Status and lifecycle (from README)
- No
Proposed. The ADR is written with a terminal status from the start.
Rejected — Still record when a serious option was not adopted; rejection rationale is valuable.
Superseded / Deprecated — Use as defined in README; link related ADRs when replacing or obsoleting a decision.
Tone: objective judgment (required)
ADR text should help future readers reconstruct a fair picture of the decision, not sell the outcome.
- Decision — State what was chosen in clear, neutral language. Avoid superlatives (“best,” “ideal,” “obvious”) unless the conversation established measurable criteria.
- Consequences → Pros — List real benefits without stacking adjectives or repeating the same point. One honest line beats three promotional ones.

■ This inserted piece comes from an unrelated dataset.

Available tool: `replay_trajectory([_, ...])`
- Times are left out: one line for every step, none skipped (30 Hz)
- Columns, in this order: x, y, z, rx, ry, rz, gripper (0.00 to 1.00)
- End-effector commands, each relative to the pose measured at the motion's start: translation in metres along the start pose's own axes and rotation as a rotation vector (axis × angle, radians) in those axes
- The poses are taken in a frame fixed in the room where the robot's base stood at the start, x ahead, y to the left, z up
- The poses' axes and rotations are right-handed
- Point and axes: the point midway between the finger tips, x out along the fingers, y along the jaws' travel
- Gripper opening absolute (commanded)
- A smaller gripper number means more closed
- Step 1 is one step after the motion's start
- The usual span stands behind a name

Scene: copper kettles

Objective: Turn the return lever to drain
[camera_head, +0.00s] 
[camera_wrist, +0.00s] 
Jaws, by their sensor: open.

- Consequences → Cons — Always include genuine downsides, constraints, or risks. If the chosen path has no meaningful downside, say what was traded off (e.g. complexity elsewhere, narrower option space) or note “limited downside in current scope” and why.
- Alternatives — For each option not adopted, give a factual summary and a concrete reason it was not chosen. Do not straw-man alternatives to make the picked option look better.
If the conversation only contains enthusiasm for one option, still add a short “what we give up” or “what we did not pick and why” so the ADR stays balanced.
Output
- Path:
docs/adr/NNNN-short-description.md (new file; do not overwrite existing ADRs unless the user explicitly asks to amend a draft before merge).
- Format: Valid Markdown matching
template.md sections.
- Links: Add
## Links entries when issues, PRs, or external references exist.